On July 4, Peter Weinberger, a one-month-old boy, was kidnapped from his home in Long Island. The kidnapper, you see, was late on paying a personal loan and was afraid of what might happen to him if he didn’t get it paid back on time.
Did I mention that was July 4, 1956?
The baby was kidnapped by Angelo John LaMarca. LaMarca had previously been arrested by the United States treasury for bootlegging. LaMarca was working as a taxi dispatcher. He had a wife and two children, and like many people today was living in a house that he couldn’t afford.
LaMarca kidnapped the baby boy and left a ransom note that included an apology. Of course, in addition to the apology, he threatened to kill the child if the parents made “one wrong move.”
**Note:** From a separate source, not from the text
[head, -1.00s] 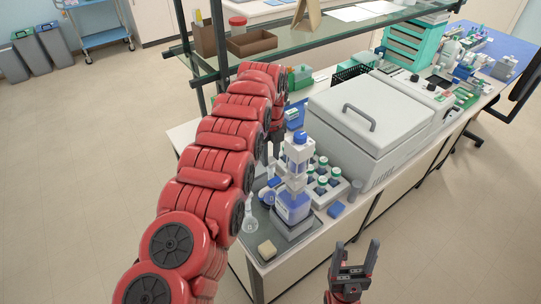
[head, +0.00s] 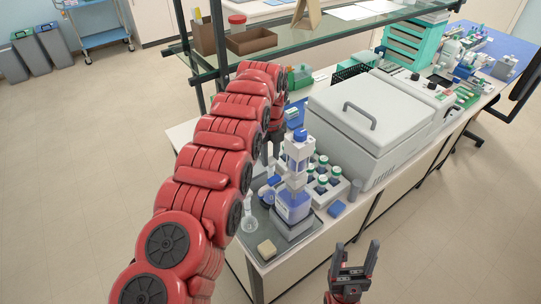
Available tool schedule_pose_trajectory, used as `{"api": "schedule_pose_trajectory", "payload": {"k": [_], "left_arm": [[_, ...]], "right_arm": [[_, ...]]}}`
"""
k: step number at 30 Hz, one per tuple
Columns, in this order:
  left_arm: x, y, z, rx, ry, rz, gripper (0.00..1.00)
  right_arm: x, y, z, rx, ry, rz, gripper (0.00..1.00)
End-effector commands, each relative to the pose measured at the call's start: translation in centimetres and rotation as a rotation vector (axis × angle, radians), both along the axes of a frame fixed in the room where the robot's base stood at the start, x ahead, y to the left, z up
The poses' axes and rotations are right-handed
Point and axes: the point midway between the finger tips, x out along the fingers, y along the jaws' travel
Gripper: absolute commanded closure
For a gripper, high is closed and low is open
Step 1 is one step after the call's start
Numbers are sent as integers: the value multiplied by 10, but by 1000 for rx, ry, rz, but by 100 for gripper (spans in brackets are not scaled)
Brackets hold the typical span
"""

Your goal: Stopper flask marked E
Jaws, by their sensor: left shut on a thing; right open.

Eventually, FBI agents found and arrested LaMarca. Unfortunately, they also discovered the remains of young Peter Weinberger, whom LaMarca had killed. La Marca received the death sentence, and it was carried out at Sing Sing prison.
The Weinberger kidnapping and murder wasn’t as famous as the Lindbergh kidnapping, but it is at least as interesting. It also illustrates how far our financial system has come since those days. The kidnapper was afraid, with good reason, that the mafia boss who made him the loan would send goons to physically harm him.
Today, the kidnapper could have just walked in to any payday loan storefront and got the cash that he needed. In addition, banks are offering more diverse personal loan products, and he may have qualified for a more traditional type of personal loan.
Now, I’m not suggesting that the man was forced into kidnapping any more than someone is forced into robbing a bank because they can’t afford food. That’s an excuse, and not a very good one.